Robot episode records
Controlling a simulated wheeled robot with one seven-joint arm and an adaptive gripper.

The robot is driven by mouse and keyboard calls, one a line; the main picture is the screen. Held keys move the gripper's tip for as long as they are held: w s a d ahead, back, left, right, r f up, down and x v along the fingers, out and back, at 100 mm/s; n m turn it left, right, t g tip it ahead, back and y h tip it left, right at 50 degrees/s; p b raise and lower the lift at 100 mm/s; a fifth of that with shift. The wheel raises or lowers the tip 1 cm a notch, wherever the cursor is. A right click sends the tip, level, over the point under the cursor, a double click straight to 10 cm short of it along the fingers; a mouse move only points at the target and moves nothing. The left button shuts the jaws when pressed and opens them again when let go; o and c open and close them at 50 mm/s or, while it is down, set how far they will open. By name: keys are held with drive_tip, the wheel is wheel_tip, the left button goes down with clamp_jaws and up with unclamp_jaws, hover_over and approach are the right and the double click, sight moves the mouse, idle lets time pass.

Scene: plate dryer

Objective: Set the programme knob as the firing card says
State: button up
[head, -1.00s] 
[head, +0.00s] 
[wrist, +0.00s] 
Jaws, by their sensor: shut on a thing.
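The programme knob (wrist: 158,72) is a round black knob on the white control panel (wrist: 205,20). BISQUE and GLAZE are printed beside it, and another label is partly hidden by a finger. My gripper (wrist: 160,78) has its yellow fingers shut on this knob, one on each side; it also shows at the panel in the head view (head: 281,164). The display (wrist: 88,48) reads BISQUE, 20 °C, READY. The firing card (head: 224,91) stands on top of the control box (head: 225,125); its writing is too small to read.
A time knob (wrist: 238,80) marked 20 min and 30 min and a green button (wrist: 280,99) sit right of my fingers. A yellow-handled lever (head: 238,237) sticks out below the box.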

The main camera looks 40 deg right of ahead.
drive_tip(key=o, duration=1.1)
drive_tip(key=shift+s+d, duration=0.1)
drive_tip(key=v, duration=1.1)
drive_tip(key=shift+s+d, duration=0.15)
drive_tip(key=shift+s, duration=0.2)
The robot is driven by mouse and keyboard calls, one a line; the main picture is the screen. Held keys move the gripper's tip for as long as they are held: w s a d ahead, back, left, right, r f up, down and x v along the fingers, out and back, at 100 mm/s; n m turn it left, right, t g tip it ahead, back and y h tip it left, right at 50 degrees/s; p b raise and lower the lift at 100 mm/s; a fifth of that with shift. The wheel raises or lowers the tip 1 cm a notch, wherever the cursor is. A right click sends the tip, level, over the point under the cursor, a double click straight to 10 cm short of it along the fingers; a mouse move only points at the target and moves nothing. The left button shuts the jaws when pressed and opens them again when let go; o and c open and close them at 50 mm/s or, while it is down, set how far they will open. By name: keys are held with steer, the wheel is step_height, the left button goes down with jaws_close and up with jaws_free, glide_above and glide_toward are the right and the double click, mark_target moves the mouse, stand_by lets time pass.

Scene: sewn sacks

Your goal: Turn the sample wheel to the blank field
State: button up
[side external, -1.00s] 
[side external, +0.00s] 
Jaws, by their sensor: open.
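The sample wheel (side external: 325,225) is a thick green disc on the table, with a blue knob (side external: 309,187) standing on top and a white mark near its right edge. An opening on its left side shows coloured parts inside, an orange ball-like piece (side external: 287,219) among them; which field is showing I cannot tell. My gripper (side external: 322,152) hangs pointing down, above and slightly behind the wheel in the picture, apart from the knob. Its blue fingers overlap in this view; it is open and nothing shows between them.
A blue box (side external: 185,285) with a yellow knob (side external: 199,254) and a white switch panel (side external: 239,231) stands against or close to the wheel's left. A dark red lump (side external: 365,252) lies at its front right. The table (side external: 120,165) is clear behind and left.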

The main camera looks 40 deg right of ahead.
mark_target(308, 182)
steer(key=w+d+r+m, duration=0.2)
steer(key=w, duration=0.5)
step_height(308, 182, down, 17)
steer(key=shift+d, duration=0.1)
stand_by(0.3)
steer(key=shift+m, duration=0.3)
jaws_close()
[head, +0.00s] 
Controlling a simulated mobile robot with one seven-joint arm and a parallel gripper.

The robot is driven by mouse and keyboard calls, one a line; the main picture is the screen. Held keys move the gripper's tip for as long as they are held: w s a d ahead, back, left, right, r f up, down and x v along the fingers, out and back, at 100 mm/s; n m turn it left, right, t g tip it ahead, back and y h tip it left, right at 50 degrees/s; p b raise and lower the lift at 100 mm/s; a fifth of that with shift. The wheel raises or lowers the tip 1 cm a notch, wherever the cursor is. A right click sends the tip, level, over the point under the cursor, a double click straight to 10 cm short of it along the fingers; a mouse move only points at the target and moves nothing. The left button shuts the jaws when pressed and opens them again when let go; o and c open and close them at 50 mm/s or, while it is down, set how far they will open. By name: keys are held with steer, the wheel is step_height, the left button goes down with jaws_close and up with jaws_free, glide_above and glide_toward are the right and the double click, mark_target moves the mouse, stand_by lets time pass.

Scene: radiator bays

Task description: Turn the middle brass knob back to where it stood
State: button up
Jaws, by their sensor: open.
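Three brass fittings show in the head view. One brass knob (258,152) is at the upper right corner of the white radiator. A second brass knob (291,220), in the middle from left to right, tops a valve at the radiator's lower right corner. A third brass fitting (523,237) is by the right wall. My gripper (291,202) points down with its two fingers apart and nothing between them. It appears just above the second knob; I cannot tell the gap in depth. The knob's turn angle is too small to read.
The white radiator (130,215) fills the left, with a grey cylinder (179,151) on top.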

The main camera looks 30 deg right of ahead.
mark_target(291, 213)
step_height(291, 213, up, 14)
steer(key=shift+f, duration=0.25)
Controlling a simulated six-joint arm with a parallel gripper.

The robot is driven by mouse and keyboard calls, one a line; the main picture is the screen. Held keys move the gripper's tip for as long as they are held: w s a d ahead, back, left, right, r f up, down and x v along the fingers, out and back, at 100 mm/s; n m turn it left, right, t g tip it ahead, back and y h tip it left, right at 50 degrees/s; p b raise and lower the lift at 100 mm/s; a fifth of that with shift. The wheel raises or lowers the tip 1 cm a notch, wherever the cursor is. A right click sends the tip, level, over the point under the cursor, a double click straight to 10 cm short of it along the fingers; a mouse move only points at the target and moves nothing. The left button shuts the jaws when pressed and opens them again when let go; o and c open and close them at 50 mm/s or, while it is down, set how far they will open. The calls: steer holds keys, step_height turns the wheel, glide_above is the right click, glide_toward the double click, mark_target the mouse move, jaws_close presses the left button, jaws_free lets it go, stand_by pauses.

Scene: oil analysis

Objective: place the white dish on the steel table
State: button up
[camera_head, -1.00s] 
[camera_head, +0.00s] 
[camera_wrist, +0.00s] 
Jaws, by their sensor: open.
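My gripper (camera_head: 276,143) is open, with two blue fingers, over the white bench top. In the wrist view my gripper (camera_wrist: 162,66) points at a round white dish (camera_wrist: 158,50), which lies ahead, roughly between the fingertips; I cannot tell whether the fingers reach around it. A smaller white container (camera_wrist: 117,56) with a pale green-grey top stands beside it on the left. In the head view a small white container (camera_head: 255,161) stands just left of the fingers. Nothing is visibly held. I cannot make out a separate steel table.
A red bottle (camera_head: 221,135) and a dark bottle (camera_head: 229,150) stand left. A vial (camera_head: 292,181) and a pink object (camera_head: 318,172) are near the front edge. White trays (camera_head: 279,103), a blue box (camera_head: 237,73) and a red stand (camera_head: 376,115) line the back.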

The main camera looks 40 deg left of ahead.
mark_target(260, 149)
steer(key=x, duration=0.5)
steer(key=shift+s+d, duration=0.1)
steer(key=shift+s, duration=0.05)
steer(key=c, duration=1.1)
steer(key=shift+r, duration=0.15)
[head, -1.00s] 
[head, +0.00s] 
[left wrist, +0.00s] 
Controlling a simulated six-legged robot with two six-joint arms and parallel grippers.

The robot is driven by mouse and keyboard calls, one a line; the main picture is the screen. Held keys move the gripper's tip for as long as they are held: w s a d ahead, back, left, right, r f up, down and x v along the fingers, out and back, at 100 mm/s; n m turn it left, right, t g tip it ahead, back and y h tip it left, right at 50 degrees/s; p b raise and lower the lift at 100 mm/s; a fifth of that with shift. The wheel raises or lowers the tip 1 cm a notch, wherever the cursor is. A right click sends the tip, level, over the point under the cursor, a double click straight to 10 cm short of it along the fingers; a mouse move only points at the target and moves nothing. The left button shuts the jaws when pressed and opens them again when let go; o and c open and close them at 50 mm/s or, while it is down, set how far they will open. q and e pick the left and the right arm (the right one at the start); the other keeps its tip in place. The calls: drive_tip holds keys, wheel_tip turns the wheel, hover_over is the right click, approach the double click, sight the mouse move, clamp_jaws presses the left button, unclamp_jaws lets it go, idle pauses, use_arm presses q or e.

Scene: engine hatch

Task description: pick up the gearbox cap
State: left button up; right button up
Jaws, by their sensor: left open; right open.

▶ **Task objective**
From the line containing "Task description: pick up the gearbox cap" to the last line of the material, please quote every line exactly and only those.

▶ **Exercise response**
Task description: pick up the gearbox cap
State: left button up; right button up
Jaws, by their sensor: left open; right open.

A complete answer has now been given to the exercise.